Religiöses Spiel von letzten Dingen

Oder: Finanzkapitalismus-Satire

Faszinierende "Jedermann"-Inszenierung in der Kirche

(Fotos: Landestheater Detmold)

WaSa – Detmold.    Alle Jahre wieder, wenn im Juli spätnachmittags die schaurigen „Jeeederrrmaaannn“- Rufe über den Domplatz und durch die ganze Altstadt dröhnen, wissen Touristen und einheimische Salzburger: „S’ist wieder amol Festspielzeit“. Und Hofmannsthals „Jedermann“ wird mal wieder – manchmal – zum theatralischen Erlebnis, immer aber zum gesellschaftlichen Bussi-Bussi-Ereignis.
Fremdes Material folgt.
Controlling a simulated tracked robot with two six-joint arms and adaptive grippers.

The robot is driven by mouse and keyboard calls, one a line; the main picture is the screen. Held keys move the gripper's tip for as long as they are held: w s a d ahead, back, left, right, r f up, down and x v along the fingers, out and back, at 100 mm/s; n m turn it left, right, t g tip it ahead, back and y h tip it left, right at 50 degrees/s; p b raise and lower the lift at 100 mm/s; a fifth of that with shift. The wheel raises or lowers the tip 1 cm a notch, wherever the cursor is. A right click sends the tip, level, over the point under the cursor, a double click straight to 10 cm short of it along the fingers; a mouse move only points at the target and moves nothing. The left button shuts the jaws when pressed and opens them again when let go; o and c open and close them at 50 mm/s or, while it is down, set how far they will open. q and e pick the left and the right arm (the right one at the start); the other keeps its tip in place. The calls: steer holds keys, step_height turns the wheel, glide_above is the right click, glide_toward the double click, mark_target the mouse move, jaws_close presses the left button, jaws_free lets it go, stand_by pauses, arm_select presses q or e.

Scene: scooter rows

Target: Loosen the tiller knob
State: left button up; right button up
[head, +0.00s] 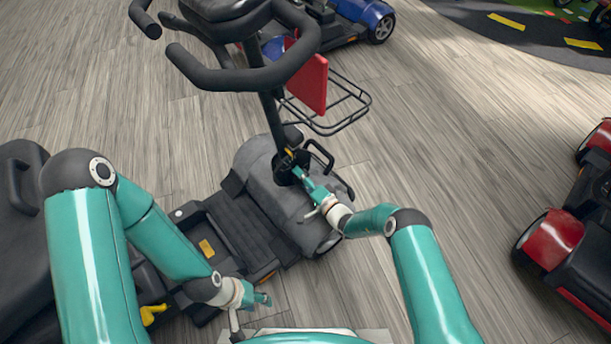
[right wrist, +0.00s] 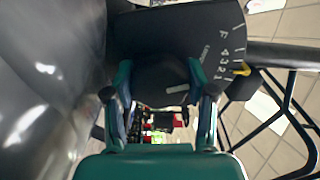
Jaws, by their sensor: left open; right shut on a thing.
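The grey scooter's tiller (head: 268,110) rises from the front body (head: 262,180) and carries a black looped handlebar (head: 245,78). My right gripper (head: 297,168) is at the tiller's base. In the right wrist view its fingers (right wrist: 160,78) are shut on the dark tiller knob (right wrist: 160,72), which is hard to make out against the black plate behind it. That plate (right wrist: 185,32) bears white marks, an F and numbers, with a yellow pointer (right wrist: 241,69) at its right edge. My left gripper (head: 262,299) is open and empty, low beside the scooter's footboard (head: 238,222).
A wire basket (head: 345,118) and red panel (head: 308,75) are by the tiller. A black seat (head: 20,170) is at left, with a yellow lever (head: 152,313) below. A blue scooter (head: 362,14) stands behind, a red one (head: 552,240) at right. Floor between is clear.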

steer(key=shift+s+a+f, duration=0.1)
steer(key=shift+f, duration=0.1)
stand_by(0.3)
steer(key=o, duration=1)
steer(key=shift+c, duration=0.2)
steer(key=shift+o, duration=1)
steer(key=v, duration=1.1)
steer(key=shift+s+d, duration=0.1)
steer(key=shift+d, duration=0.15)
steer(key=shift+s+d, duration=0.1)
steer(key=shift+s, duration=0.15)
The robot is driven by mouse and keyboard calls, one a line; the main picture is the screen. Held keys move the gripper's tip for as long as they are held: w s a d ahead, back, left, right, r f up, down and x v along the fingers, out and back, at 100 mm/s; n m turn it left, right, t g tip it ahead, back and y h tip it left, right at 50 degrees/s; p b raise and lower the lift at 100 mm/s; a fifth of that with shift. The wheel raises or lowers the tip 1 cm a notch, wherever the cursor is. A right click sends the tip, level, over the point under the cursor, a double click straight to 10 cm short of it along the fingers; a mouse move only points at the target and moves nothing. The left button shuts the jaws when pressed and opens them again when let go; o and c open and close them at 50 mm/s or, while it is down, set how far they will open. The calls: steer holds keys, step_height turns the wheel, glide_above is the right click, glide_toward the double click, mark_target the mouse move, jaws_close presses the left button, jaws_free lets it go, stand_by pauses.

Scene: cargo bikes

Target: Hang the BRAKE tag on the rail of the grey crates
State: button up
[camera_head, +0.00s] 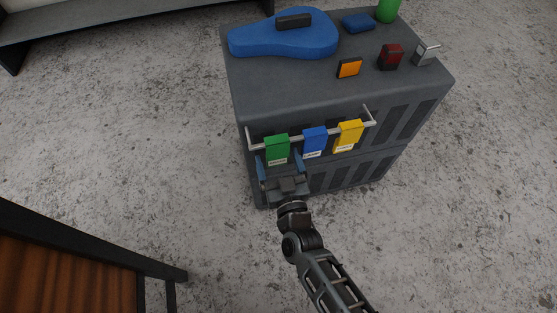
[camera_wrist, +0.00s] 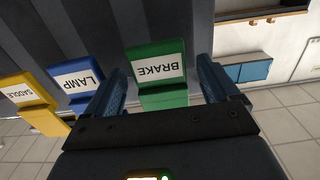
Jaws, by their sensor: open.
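The green BRAKE tag (camera_head: 277,148) hangs on the metal rail (camera_head: 262,143) on the front of the grey crates (camera_head: 285,92), at the rail's left end. In the wrist view, the BRAKE tag (camera_wrist: 158,68) faces me with its label upside down. My gripper (camera_head: 279,166) is open, with one blue finger on each side of the tag's lower part. In the wrist view, my gripper's fingers (camera_wrist: 164,88) stand apart, with gaps to the tag's sides. Whether the fingertips reach past the tag is hard to tell.
The blue LAMP tag (camera_head: 314,141) and yellow SADDLE tag (camera_head: 349,135) hang to the right on the same rail. A blue case (camera_head: 285,38), an orange block (camera_head: 349,68) and a red lamp (camera_head: 390,57) lie on top. A wooden table (camera_head: 60,265) stands lower left.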

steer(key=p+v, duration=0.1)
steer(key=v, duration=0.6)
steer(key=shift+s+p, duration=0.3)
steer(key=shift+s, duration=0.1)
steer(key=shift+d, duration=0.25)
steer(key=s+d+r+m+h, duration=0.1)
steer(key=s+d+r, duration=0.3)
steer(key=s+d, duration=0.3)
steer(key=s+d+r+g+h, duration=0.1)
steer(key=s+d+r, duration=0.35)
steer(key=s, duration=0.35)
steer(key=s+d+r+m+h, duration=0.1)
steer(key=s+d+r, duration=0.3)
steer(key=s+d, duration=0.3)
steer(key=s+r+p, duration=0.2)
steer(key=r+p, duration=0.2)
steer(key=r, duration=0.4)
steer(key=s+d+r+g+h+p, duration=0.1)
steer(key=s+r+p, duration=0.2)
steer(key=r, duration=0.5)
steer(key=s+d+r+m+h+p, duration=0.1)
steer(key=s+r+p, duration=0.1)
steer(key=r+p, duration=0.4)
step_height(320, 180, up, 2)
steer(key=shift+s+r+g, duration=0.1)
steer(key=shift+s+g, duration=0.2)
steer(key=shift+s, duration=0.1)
Nur eines wird in Salzburg noch leidenschaftlicher diskutiert  (außer natürlich der Garderobe der Festspielpräsidentin, dem Festspielmenue im Goldenen Hirschen, und wer dort logiert und wer bloß in der Blauen Gans), als die heurige Besetzung des Jedermann, nämlich die Frage: Wer spielt die Buhlschaft? (Dieses Jahr sind’s übrigens der Hörbiger-Wessely-Enkel Cornelius Obony und der Star der Münchner Kammerspiele Brigitte Hobmeier. Und – ja, was dachten Sie denn?! - alle diesjährigen Vorstellungen sind seit langem ausverkauft).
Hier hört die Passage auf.